### The records

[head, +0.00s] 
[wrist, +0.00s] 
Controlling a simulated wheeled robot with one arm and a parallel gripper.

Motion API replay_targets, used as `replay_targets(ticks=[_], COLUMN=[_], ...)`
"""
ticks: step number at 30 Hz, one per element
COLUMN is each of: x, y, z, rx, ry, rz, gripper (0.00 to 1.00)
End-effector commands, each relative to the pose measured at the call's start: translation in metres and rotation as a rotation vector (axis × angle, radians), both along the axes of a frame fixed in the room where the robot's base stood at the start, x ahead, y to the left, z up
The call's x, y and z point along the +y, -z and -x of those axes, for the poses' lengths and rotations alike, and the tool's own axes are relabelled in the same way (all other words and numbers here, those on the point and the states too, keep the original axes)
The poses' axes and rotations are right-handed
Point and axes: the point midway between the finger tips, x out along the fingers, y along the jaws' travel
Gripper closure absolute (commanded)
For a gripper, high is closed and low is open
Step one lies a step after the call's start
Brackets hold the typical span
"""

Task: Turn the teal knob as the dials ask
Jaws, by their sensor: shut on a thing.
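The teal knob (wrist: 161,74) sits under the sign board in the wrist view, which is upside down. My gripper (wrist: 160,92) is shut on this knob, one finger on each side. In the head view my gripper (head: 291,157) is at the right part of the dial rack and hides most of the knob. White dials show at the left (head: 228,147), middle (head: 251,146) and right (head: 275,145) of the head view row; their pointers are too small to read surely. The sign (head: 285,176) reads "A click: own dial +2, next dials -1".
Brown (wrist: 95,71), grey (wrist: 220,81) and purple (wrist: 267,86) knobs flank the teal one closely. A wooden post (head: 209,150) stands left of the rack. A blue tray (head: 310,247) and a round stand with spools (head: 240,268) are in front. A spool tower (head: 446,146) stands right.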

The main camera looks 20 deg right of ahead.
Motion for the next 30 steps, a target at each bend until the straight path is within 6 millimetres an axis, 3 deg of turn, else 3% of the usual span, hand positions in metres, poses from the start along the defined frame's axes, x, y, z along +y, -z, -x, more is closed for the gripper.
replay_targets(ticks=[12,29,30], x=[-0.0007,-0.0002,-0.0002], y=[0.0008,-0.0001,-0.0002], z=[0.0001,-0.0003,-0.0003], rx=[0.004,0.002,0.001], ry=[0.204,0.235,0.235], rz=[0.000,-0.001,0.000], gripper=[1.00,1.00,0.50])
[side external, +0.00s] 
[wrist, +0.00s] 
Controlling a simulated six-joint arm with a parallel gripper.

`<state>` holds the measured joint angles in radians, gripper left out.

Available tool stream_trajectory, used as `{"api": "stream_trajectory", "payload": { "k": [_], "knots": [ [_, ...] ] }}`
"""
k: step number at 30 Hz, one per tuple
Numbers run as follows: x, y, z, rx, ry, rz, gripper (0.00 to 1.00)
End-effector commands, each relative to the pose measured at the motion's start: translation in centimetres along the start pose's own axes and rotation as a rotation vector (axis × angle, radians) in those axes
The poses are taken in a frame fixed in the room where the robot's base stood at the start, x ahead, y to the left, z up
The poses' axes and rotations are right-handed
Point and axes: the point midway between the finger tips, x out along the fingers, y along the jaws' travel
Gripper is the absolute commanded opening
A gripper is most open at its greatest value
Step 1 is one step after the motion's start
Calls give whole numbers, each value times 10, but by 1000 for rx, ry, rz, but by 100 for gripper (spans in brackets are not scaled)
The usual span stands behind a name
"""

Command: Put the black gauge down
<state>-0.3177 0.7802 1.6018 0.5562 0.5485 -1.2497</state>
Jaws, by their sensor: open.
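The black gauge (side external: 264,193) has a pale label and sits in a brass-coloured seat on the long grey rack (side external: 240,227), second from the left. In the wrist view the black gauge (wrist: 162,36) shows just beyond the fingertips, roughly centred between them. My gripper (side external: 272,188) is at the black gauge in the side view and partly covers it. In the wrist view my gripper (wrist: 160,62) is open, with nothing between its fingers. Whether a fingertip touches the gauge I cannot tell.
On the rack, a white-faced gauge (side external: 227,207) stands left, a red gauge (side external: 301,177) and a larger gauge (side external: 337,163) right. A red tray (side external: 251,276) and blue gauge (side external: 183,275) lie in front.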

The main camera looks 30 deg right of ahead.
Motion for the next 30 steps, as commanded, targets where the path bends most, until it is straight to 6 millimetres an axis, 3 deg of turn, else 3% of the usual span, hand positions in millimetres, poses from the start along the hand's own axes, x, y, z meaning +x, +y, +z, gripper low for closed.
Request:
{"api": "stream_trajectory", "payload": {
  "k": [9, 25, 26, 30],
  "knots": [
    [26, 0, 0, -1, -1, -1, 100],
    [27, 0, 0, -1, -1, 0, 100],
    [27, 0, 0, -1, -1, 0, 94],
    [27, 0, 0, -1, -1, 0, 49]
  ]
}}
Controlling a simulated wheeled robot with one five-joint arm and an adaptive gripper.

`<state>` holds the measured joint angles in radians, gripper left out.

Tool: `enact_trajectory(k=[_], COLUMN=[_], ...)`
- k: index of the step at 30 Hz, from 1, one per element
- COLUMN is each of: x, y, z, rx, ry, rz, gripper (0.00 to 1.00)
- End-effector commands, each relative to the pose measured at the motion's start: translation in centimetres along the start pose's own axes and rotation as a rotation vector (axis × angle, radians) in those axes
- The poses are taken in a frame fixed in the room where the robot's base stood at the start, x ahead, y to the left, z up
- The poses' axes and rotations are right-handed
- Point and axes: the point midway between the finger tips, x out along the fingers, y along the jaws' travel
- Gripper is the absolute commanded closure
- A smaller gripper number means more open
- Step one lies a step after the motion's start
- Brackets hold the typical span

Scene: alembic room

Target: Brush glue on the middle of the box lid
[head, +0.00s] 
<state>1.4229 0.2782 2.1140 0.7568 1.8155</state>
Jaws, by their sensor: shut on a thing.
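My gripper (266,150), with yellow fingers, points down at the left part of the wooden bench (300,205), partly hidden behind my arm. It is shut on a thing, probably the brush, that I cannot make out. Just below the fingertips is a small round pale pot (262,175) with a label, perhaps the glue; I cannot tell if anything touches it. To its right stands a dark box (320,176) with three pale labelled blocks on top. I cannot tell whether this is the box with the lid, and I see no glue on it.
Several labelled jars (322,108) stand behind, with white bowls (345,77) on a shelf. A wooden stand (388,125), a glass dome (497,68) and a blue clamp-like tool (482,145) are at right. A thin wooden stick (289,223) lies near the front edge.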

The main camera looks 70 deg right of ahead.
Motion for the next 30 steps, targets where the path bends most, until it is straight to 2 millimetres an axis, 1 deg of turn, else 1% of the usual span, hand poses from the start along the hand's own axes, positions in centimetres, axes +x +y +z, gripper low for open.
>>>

### What you should do
Copy every line above in which the string "value" shows up.

### Result
A gripper is most open at its greatest value
Calls give whole numbers, each value times 10, but by 1000 for rx, ry, rz, but by 100 for gripper (spans in brackets are not scaled)

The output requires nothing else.